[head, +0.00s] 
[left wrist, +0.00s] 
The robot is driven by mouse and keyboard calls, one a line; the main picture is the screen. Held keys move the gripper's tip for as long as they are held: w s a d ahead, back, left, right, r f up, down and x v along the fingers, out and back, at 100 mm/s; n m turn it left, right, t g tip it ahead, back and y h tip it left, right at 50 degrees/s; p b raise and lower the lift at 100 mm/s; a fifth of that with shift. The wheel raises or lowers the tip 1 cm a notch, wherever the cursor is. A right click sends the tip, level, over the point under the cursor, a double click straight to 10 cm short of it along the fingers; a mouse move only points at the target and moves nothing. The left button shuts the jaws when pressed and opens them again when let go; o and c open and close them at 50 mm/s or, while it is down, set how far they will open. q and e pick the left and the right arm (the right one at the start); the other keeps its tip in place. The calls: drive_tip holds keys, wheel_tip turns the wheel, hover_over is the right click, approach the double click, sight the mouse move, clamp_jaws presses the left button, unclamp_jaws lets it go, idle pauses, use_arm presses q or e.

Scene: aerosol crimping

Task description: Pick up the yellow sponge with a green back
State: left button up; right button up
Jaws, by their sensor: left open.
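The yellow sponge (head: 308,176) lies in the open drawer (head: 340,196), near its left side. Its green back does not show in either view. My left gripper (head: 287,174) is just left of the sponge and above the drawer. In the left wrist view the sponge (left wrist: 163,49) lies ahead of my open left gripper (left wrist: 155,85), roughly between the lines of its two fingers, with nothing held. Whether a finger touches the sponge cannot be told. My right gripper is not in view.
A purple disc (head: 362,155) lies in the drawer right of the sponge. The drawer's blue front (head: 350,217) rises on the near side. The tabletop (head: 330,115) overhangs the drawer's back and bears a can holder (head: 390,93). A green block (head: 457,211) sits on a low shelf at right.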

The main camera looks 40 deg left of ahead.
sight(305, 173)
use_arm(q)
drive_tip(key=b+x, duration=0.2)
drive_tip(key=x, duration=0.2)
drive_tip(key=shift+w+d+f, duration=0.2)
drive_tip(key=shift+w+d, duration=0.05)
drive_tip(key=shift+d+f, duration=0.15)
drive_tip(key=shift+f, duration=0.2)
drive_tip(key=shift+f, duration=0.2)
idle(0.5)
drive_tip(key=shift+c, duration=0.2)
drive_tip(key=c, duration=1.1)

....................

_Stated problem_
Your task is to repeat the data exactly; please include every line.

_Solution below_
[head, +0.00s] 
[left wrist, +0.00s] 
The robot is driven by mouse and keyboard calls, one a line; the main picture is the screen. Held keys move the gripper's tip for as long as they are held: w s a d ahead, back, left, right, r f up, down and x v along the fingers, out and back, at 100 mm/s; n m turn it left, right, t g tip it ahead, back and y h tip it left, right at 50 degrees/s; p b raise and lower the lift at 100 mm/s; a fifth of that with shift. The wheel raises or lowers the tip 1 cm a notch, wherever the cursor is. A right click sends the tip, level, over the point under the cursor, a double click straight to 10 cm short of it along the fingers; a mouse move only points at the target and moves nothing. The left button shuts the jaws when pressed and opens them again when let go; o and c open and close them at 50 mm/s or, while it is down, set how far they will open. q and e pick the left and the right arm (the right one at the start); the other keeps its tip in place. The calls: drive_tip holds keys, wheel_tip turns the wheel, hover_over is the right click, approach the double click, sight the mouse move, clamp_jaws presses the left button, unclamp_jaws lets it go, idle pauses, use_arm presses q or e.

Scene: aerosol crimping

Task description: Pick up the yellow sponge with a green back
State: left button up; right button up
Jaws, by their sensor: left open.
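The yellow sponge (head: 308,176) lies in the open drawer (head: 340,196), near its left side. Its green back does not show in either view. My left gripper (head: 287,174) is just left of the sponge and above the drawer. In the left wrist view the sponge (left wrist: 163,49) lies ahead of my open left gripper (left wrist: 155,85), roughly between the lines of its two fingers, with nothing held. Whether a finger touches the sponge cannot be told. My right gripper is not in view.
A purple disc (head: 362,155) lies in the drawer right of the sponge. The drawer's blue front (head: 350,217) rises on the near side. The tabletop (head: 330,115) overhangs the drawer's back and bears a can holder (head: 390,93). A green block (head: 457,211) sits on a low shelf at right.

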The main camera looks 40 deg left of ahead.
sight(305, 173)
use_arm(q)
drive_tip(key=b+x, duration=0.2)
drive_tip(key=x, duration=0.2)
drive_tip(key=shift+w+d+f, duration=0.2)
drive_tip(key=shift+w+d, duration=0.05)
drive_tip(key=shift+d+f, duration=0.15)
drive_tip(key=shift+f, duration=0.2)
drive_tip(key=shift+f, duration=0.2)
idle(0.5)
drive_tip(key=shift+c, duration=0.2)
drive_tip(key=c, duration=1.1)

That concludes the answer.